**Set problem**
Gather up the lines that contain "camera".

**Input**
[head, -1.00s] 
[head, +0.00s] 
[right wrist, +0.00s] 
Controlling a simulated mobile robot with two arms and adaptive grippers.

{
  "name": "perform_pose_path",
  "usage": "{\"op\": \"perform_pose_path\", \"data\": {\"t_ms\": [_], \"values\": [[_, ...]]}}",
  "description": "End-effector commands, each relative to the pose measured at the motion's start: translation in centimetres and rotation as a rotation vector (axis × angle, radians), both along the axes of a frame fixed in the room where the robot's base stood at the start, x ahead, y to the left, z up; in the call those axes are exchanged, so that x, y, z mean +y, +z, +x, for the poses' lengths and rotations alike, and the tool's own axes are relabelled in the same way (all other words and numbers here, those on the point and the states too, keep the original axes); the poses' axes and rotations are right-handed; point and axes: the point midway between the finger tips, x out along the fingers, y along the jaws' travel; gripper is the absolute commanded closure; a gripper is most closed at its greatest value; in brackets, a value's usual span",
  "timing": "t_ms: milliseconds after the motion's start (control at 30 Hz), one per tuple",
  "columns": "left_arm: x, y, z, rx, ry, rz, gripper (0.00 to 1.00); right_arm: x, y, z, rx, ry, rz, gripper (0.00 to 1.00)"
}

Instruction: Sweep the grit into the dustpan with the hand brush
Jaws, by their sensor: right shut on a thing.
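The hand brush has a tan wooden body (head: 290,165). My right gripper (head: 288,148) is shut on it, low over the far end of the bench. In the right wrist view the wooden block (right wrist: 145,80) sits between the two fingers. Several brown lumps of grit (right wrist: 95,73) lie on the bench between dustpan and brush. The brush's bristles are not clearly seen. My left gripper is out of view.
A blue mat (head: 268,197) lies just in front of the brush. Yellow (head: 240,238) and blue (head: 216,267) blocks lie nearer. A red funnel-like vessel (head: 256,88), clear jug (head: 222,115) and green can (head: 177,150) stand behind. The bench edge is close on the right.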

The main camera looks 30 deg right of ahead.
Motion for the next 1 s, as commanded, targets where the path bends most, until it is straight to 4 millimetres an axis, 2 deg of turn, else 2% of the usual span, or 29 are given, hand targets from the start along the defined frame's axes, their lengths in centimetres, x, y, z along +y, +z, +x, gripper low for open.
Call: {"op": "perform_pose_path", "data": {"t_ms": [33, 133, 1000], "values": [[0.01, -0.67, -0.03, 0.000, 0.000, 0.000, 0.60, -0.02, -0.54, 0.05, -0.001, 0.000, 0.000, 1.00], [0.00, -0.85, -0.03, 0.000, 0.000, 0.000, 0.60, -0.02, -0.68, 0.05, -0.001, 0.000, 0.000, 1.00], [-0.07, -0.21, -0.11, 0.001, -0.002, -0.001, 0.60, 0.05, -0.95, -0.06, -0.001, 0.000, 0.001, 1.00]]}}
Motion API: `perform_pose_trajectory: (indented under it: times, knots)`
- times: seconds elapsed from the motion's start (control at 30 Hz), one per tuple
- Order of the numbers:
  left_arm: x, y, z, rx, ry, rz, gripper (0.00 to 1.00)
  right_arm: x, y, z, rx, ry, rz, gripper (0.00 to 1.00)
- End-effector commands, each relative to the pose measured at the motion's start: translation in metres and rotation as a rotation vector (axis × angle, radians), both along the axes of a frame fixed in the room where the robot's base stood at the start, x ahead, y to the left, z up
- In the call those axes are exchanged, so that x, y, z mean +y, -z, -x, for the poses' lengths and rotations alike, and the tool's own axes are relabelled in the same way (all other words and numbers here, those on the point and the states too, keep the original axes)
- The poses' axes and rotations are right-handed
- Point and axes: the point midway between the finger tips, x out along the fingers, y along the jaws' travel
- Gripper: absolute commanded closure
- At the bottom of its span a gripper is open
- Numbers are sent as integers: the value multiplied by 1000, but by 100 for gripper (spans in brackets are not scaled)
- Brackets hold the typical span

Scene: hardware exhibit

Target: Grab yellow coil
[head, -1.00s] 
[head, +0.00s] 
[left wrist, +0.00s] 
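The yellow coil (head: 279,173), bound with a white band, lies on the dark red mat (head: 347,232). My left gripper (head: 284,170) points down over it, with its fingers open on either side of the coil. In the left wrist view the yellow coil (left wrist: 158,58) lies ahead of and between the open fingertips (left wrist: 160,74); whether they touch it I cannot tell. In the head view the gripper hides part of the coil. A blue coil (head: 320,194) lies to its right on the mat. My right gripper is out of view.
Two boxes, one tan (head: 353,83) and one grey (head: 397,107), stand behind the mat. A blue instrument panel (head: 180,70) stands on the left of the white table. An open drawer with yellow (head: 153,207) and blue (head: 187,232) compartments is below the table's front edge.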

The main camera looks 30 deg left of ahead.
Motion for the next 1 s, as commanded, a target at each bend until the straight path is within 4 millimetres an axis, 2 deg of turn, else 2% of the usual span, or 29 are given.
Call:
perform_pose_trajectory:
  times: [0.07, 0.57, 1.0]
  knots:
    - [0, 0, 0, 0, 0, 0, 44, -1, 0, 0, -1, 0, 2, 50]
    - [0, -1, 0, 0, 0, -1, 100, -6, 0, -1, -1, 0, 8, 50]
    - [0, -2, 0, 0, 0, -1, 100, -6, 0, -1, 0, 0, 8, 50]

**Output of the exercise**
The main camera looks 30 deg right of ahead.
The main camera looks 30 deg left of ahead.

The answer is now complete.